There may be some suspicion on the statement. It is tempting, for example, to point out that the expression $$|z_1-z_2| = |z_2-z_3| = |z_3-z_1|\tag2 $$ is simpler. However, it is only so in appearance, not in complex algebraic operation. It is actually the following complex conjugate expression in disguise $$(z_1-z_2)(\bar z_1-\bar z_2 )= (z_2-z_3)(\bar z_2-\bar z_3 ) =( z_3-z_1)(\bar z_3-\bar z_1 )\tag3$$ which is more involved than (1). Besides, the expression (2) is in fact a system of two equations, which is again more involved than the single equation (1). In practical application, it is more straightforward to check the condition (1) in determining whether $z_1$, $z_2$ and $z_3$ form an equilateral triangle than, say, checking the condition (2).

Answer 7

This equation can be restated as $(z_1-z_2)^2+(z_2-z_3)^2+(z_3-z_1)^2=0$. With $z:=z_1-z_2$, some $\omega=(\exp\pm2\pi i/3)$ satisfies $z_2-z_3=\omega z,\,z_3-z_1=\omega^2z$. Since $\omega^3=1\ne\omega$, $\omega^2+\omega+1=\frac{\omega^3-1}{\omega-1}=0$. The LHS is then $z^2(1+\omega^2+\omega^4)=z^2(1+\omega^2+\omega)=0$.

Answer 8

Does it tell us something unique about equilateral triangles?

In the complex plane the sides of any triangle are represented by numbers $a,b,c$ where $$a+b+c=0.$$

The equation you are interested in is equivalent to the equation $$a^2+b^2+c^2=0$$ and therefore tells us that equilateral triangles have the very special property that all quadratic symmetric polynomials of the sides are constant.

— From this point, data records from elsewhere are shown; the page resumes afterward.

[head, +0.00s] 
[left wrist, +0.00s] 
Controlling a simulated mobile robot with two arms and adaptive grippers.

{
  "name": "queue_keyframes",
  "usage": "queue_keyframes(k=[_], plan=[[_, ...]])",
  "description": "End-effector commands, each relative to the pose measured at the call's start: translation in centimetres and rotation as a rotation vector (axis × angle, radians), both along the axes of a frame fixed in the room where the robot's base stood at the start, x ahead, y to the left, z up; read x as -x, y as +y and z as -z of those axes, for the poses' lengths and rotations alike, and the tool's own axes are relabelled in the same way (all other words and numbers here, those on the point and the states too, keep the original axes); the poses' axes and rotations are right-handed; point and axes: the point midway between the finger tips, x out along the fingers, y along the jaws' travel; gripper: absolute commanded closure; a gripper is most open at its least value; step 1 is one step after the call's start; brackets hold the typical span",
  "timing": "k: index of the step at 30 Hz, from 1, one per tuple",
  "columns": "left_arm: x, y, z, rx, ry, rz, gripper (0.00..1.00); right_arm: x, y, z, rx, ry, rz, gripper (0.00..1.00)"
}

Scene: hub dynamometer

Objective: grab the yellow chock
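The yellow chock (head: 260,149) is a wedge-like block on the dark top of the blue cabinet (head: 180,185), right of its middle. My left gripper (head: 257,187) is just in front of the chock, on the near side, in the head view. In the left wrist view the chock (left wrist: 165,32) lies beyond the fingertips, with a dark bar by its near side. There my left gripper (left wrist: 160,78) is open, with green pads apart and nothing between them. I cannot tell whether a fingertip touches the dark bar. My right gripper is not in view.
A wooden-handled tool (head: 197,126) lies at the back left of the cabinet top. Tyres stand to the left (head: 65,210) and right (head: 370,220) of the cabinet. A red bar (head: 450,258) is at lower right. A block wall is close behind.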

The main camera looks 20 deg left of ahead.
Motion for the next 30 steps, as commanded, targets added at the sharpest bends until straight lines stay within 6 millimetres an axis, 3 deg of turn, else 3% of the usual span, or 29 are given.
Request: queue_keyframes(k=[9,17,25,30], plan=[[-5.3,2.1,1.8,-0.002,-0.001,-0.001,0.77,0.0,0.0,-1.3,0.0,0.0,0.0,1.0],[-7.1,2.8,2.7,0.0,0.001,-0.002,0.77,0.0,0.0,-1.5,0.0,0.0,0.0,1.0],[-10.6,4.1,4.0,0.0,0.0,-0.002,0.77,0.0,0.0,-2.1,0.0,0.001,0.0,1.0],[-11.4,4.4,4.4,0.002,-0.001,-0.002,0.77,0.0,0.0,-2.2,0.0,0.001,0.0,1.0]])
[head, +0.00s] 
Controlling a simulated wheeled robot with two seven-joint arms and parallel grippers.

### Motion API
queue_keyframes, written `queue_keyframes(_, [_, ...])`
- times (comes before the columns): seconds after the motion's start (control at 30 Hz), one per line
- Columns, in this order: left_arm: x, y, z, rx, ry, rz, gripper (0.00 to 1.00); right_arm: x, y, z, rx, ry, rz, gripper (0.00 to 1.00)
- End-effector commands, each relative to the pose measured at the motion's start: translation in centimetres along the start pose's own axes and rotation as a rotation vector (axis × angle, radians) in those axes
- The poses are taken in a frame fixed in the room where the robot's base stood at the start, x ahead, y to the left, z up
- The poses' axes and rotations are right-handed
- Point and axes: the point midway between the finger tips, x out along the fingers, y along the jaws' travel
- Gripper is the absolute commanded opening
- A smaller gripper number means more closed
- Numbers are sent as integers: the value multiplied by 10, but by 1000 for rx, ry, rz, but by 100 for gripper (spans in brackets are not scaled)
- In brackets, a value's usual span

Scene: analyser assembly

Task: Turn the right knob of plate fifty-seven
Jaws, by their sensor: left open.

This gives us an elegant tool for investigating these triangles with minimal algebraic manipulation. I will give just two examples.

The sides of an equilateral triangle satisfy $\frac{1}{a}+\frac{1}{b}+\frac{1}{c}$.

Simply divide the symmetric quadratic equation $ab+ba+cb=0$ by $abc$.

The equation $a^2+b^2+c^2=0$ only represents equilateral triangles

$abc-c^3=c(ab+bc+ca)-c^2(a+b+c)=0$. Then $a^3,b^3,c^3$ are all equal (to $abc$) and therefore $a,b,c$ all have the same length.